Tax Time Travel Ban: IRS Can Take Your Passport

As if tax time were not already stressful enough, you might have new worries if your debt to the IRS is growing. Since late 2015, the IRS has had the power to use passports to collect tax debts. H.R.22 added new section 7345 to an already bloated tax code. The new provision is titled “Revocation or Denial of Passport in Case of Certain Tax Delinquencies.” The IRS has recently implemented it too for seriously delinquent tax debts. That generally means more than $50,000. The IRS can’t take your passport exactly, but it can tell the State Department to do so.

Section 7345 of the tax code isn’t limited to criminal tax cases, or even cases where the IRS thinks you are trying to flee. Recently, the IRS released new details on its website. If you have seriously delinquent tax debt, IRS can notify the State Department in a formal certification. The State Department generally will not issue or renew a passport after receiving a certification from the IRS. The IRS website will be updated from time to time about such notices. With the arrival of new IRS rules, it is worth considering how you might hold onto your passport even if you owe the IRS.

A seriously delinquent tax debt is a key term. If you don’t have one, your passport is safe. So if you must owe, keep your debt below $50,000. But that includes penalties and interest, so beware. A $20,000 tax debt could eventually grow to $50,000. And be careful, once your tax debt is labeled ‘seriously delinquent,’ you paying it down to $49,999 may not help. The IRS will not reverse a certification because the taxpayer pays the debt below $50,000.

You can usually contest tax bills if you do so promptly. The IRS usually sends multiple notices for any tax debt, and you should respond. Explain why the IRS is incorrect, and keep protesting. If you receive an IRS Notice of Proposed Deficiency or Examination Report, respond. It is sometimes called a “30-day letter,” because of the deadline for response. Prepare a protest, and sign and mail it before the deadline. Keep a copy, and proof of mailing, preferably certified mail. Normally a protest will land you in the IRS Appeals Office, where you have another chance to resolve it.

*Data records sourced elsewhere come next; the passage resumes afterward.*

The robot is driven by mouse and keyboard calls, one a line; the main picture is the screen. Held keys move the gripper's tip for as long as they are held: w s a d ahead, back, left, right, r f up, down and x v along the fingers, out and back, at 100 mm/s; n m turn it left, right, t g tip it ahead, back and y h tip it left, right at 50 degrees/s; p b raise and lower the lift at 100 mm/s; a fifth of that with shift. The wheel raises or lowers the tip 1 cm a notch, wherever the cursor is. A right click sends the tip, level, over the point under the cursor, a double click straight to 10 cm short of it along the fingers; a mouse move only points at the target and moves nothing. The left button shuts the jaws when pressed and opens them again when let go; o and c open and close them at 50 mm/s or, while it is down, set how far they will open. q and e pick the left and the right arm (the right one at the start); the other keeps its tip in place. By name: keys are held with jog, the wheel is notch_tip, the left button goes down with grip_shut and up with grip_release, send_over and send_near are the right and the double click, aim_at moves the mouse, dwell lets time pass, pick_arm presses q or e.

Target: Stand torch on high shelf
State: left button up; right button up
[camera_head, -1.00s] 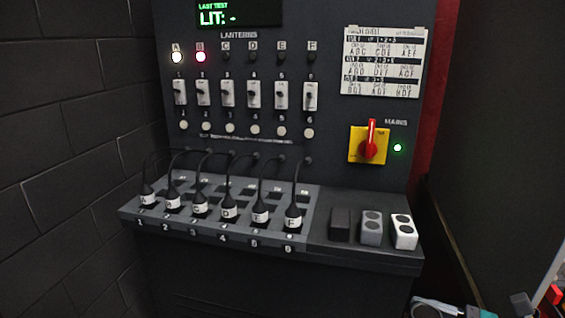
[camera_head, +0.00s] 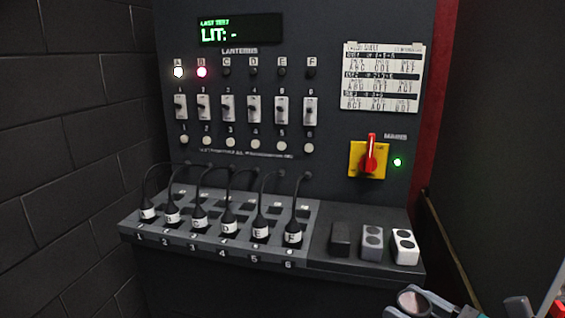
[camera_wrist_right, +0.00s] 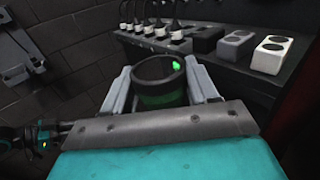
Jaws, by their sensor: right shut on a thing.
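My right gripper (camera_head: 430,302) is at the bottom right of the head view, in front of the console. In the right wrist view its grey fingers (camera_wrist_right: 160,92) are shut on a dark round cylinder, which looks to be the torch (camera_wrist_right: 155,101). The torch has an open-looking round top facing the camera and a green band lower down. Its top also shows in the head view (camera_head: 412,303); the rest is hidden there. A grey and teal part at the left of the wrist view may be my left gripper; its jaws are unclear. I cannot make out a high shelf.
A console (camera_head: 370,262) carries several labelled plugs on cables, and black, grey and white blocks (camera_head: 405,247) at its right. Above are switches, lamps A and B lit, a red and yellow mains switch (camera_head: 369,158) and a posted sheet (camera_head: 382,78). A brick wall stands left.

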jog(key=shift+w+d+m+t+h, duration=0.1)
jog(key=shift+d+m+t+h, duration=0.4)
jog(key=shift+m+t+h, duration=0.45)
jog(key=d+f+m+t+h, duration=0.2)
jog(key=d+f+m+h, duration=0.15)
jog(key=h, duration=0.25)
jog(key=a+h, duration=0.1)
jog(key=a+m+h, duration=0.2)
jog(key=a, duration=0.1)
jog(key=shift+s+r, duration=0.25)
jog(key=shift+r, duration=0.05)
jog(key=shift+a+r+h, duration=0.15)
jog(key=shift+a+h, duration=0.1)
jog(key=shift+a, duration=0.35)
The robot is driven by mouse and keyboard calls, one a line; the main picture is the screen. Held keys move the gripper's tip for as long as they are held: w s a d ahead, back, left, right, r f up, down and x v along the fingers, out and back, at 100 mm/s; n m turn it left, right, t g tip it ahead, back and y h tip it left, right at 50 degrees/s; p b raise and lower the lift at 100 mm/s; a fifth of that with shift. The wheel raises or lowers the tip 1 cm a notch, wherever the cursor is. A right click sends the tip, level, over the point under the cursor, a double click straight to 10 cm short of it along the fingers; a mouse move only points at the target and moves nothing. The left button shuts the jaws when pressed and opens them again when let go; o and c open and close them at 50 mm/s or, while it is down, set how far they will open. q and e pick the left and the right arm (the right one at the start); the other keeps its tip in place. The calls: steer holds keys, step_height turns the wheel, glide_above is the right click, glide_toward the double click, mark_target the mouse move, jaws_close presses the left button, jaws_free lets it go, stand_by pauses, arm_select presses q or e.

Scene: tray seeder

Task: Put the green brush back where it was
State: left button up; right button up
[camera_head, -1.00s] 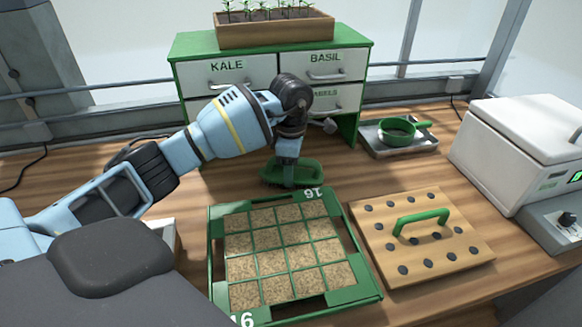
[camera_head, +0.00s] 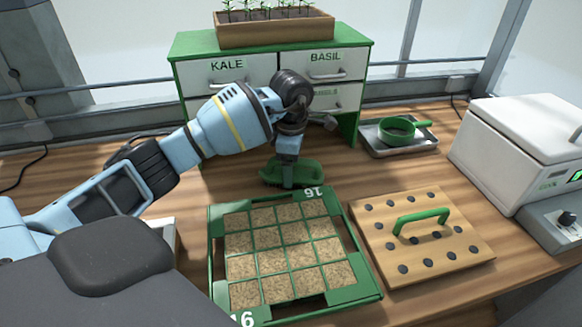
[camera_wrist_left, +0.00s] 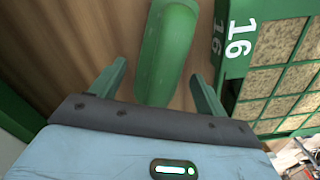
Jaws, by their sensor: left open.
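The green brush (camera_head: 306,172) lies on the wooden bench just behind the seed tray, in front of the drawer cabinet. My left gripper (camera_head: 288,180) reaches down at it and hides part of it in the head view. In the left wrist view the open fingers (camera_wrist_left: 158,88) stand apart, with the green brush (camera_wrist_left: 167,45) between and beyond them. Gaps show on both sides of it, so neither finger is seen touching it. My right gripper is not in view.
The green tray (camera_head: 362,291) marked 16 sits close in front of the brush. A dibber board (camera_head: 460,222) with a green handle lies to its right. The labelled drawer cabinet (camera_head: 190,78) stands behind.

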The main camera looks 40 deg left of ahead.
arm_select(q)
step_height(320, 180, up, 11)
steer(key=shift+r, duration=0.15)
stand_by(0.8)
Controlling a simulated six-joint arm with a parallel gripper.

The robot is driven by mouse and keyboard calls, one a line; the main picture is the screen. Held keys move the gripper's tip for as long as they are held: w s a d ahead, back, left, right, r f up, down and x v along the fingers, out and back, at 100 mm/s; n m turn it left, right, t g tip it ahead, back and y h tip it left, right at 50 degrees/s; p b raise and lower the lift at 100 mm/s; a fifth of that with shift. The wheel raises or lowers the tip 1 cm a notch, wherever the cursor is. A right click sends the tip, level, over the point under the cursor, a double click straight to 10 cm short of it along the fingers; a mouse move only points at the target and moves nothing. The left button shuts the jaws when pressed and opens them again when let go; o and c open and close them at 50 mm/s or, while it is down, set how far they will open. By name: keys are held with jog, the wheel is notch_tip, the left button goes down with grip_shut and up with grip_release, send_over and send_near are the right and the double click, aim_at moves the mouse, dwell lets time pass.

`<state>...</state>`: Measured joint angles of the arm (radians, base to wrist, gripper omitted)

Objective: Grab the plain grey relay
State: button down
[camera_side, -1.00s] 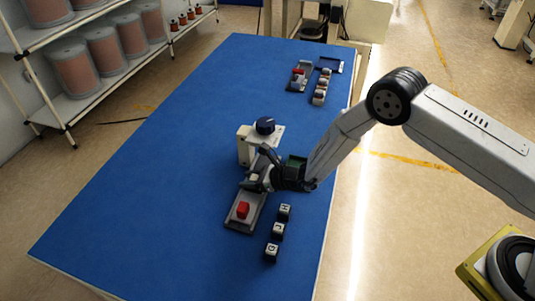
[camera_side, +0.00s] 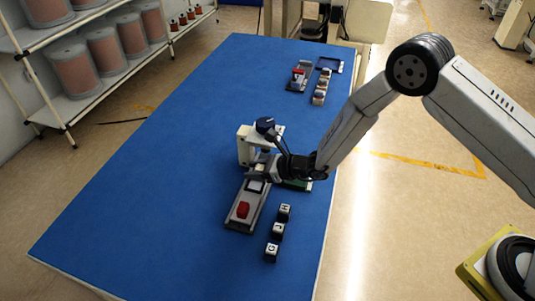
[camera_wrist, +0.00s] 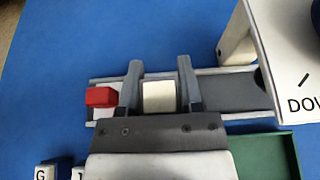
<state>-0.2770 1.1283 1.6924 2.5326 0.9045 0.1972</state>
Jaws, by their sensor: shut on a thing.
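The plain pale relay (camera_wrist: 158,96) is a blank cream-grey block between the two fingers of my gripper (camera_wrist: 160,84) in the wrist view. The fingers are shut on it, one at each side. In the side view my gripper (camera_side: 262,170) is above the far part of a grey track (camera_side: 238,224), next to the white stand; the relay is hard to make out there. A pale square (camera_side: 256,186) on the track shows bare below the gripper. A red block (camera_side: 243,210) sits on the near part of the track; it also shows in the wrist view (camera_wrist: 101,97).
A white stand (camera_side: 243,146) with a dark blue knob (camera_side: 265,125) is close beside my gripper. Lettered cubes (camera_side: 278,230) stand right of the track. A green tray (camera_wrist: 268,153) lies close by. A second track (camera_side: 299,78) is at the far end. The blue table's left is clear.

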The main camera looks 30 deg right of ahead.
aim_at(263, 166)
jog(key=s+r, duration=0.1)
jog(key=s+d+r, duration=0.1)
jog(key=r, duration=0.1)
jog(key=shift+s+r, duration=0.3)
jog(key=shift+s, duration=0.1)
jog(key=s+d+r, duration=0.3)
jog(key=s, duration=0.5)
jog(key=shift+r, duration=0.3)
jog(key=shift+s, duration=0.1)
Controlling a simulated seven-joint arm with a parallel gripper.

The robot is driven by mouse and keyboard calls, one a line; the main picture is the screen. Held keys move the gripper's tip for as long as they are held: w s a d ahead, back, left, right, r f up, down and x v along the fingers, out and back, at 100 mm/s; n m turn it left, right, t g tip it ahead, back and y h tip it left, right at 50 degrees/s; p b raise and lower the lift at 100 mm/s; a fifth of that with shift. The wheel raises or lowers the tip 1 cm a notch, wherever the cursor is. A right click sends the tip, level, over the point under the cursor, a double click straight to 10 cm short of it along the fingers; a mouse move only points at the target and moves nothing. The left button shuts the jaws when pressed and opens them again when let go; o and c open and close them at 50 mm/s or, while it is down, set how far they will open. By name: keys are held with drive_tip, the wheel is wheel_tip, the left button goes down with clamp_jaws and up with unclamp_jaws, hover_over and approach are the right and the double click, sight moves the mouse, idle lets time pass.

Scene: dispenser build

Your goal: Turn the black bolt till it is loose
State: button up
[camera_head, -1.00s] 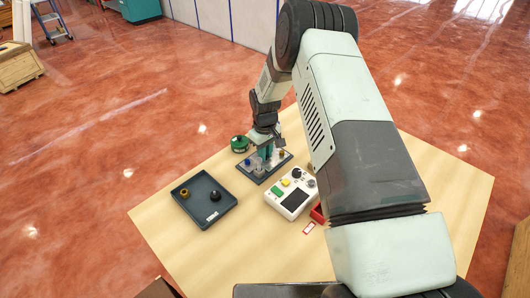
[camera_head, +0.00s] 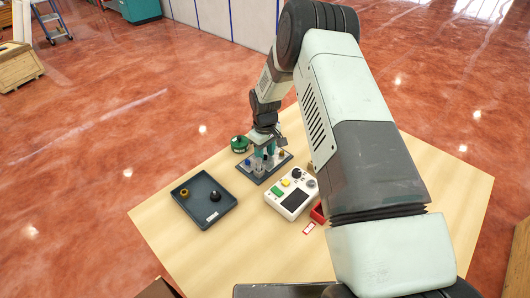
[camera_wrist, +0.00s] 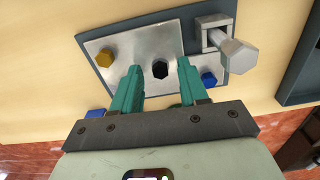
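The black bolt (camera_wrist: 160,69) is a dark hex head near the middle of a metal plate (camera_wrist: 120,40); in the head view it is too small to tell. My gripper (camera_wrist: 160,68) has its two teal fingers spread, with the fingertips to either side of the bolt head and gaps between in the wrist view. I cannot tell whether the tips are level with the head or above it. In the head view my gripper (camera_head: 265,150) is over the plate's dark base (camera_head: 250,176). A gold bolt (camera_wrist: 105,57) and a blue bolt (camera_wrist: 208,79) sit on the plate too.
A grey hex-headed part in a square bracket (camera_wrist: 215,32) stands right of the bolt. A dark tray (camera_head: 186,211) holds a gold and a black piece. A white control box (camera_head: 297,200), a red bin (camera_head: 319,213) and a green round item (camera_head: 239,144) stand around.

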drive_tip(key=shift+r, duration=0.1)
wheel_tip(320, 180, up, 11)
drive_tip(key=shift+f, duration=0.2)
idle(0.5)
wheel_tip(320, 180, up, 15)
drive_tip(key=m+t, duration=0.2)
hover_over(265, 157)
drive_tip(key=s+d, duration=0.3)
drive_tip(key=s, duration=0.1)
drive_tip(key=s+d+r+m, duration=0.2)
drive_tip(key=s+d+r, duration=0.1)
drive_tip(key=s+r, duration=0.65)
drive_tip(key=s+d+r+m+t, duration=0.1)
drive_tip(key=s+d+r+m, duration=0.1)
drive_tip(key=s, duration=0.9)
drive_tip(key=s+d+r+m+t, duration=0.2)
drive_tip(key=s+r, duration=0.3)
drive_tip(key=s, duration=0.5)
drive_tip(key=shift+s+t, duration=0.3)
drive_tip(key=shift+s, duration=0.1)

If you fail to protest or you don’t resolve your case at IRS Appeals, you probably will receive a Notice of Deficiency. An IRS Notice of Deficiency comes via certified mail. It is often called a “90-day letter,” because you have 90 days to respond. Only one response to a Notice of Deficiency is permitted: filing a Tax Court petition in the U.S. Tax Court clerk’s office in Washington, D.C. The U.S. Tax Court cannot hear your case if you miss the 90-day deadline. You want to keep your tax dispute going so the tax debt does not become final.

You can sometimes get extensions from the IRS, so keep communicating. For many notices, the IRS will grant an extension of time to respond. In some cases, though, they can’t. For example, when you receive a Notice of Deficiency (90-day letter), you must file in Tax Court within 90 days, and this date cannot be extended. Most other notices are less strict. If you do ask for an extension, confirm it in writing. In fact, confirm everything you do with the IRS in writing.

If you get a certification that your debt is ‘seriously delinquent’ contact the phone number listed on the IRS Notice. If you’ve already paid the tax debt, send proof to the address on the Notice. You also might be able to prove that you need your passport. If you need your U.S. passport to keep your job, once your seriously delinquent tax debt is certified, you must fully pay the balance, or make an alternative payment arrangement to keep your passport. Once you’ve resolved your tax problem with the IRS, the IRS will reverse the certification within 30 days after resolving the issue.

It is often not too hard to get an installment agreement with the IRS to pay your tax debt over time. If you sign one, stick to its terms. Even if your debt is huge, the IRS doesn’t call it ‘seriously delinquent’ if you are paying the installments on time. You can also try an offer in compromise. If the IRS accepts an offer in compromise to satisfy the debt, the rest of it can be forgiven.

What if the tax debt was your spouse’s, and you are saddled with it because of joint tax returns? You might qualify for innocent spouse treatment. This is a separate big topic, and rules are complex. However, it’s significant that the IRS can suspend collection efforts if you request innocent spouse relief (under IRC Section 6015). In fact, there are many taxpayer protections when it comes to IRS collections. One set of protections is collection due process hearings. If you make a timely request for a collection due process hearing in connection with a levy to collect the debt, you may at least buy time to work out a deal with the IRS.